Local Hölder Regularity For Nonlocal Porous Media And Fast Diffusion Equations With General Kernel
Kyeongbae Kim, Ho-Sik Lee, Harsh Prasad
TL;DR
This work proves local Hölder continuity for locally bounded, local weak solutions to a broad class of nonlocal parabolic equations $\partial_t u + (-\Delta)^s(|u|^{m-1}u)=0$ with general kernels. By developing a De Giorgi–Nash–Moser framework tailored to nonlocal, nonlinear diffusion, the authors handle degeneracy and singularity at $u\approx0$ using an intrinsic, solution-dependent geometry and rigorous tail control to manage far-field interactions. The analysis yields an interior $C^{0,\alpha}_{loc}$ regularity result that is robust to initial/boundary data and independent of coefficient regularity, plus a Liouville-type rigidity for bounded global solutions.
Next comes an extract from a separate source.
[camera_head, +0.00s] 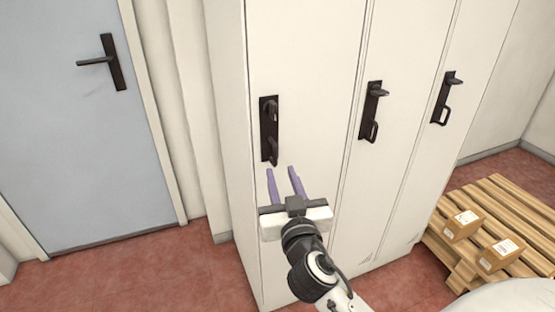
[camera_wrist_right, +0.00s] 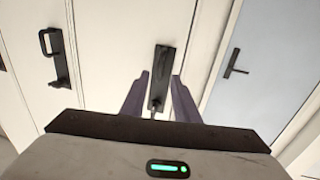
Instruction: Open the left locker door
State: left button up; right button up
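The left locker door (camera_head: 302,62) is a tall cream panel and looks shut. Its dark handle (camera_head: 269,130) is a vertical plate with a grip on it, at the door's left side. My right gripper (camera_head: 283,172) is open, with two purple fingers pointing up just below and slightly right of the handle in the head view. In the right wrist view the handle (camera_wrist_right: 160,80) shows between the open fingers, beyond them. I see no contact, and the exact gap is hard to tell. My left gripper is not in view.
Two more locker doors with dark handles (camera_head: 373,112) (camera_head: 446,98) stand to the right. A grey-blue room door (camera_head: 70,150) is on the left. A wooden pallet (camera_head: 505,200) with small cardboard boxes (camera_head: 462,225) lies at right. Red floor (camera_head: 150,275) is clear at lower left.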

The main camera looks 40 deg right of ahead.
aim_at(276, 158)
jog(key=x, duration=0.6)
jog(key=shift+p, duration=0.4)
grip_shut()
The results advance the understanding of regularity for fractional porous media and fractional fast diffusion equations with general kernels, providing new interior estimates in the fully nonlinear, local-bounded regime.
Abstract
We show that locally bounded, local weak solutions to certain nonlocal, nonlinear diffusion equations modeled on the fractional porous media and fast diffusion equations given by \begin{align*} \partial_t u + (-Δ)^s(|u|^{m-1}u) = 0 \quad \mbox{ for } \quad 0<s<1 \quad\text{and}\quad m>0 \end{align*} are locally Hölder continuous. We work with bounded, measurable kernels and provide the corresponding $L^{\infty}_{loc} \rightarrow C^{0,α}_{loc}$ De Giorgi-Nash-Moser theory for the equation via a delicate analysis of the set of singularity/degeneracy in a geometry dictated by the solution itself and a careful analysis of far-off effects. In particular, our results are in the spirit of interior regularity, requiring the equation to hold only locally, and thus are new even for positive solutions of the equation with constant coefficients.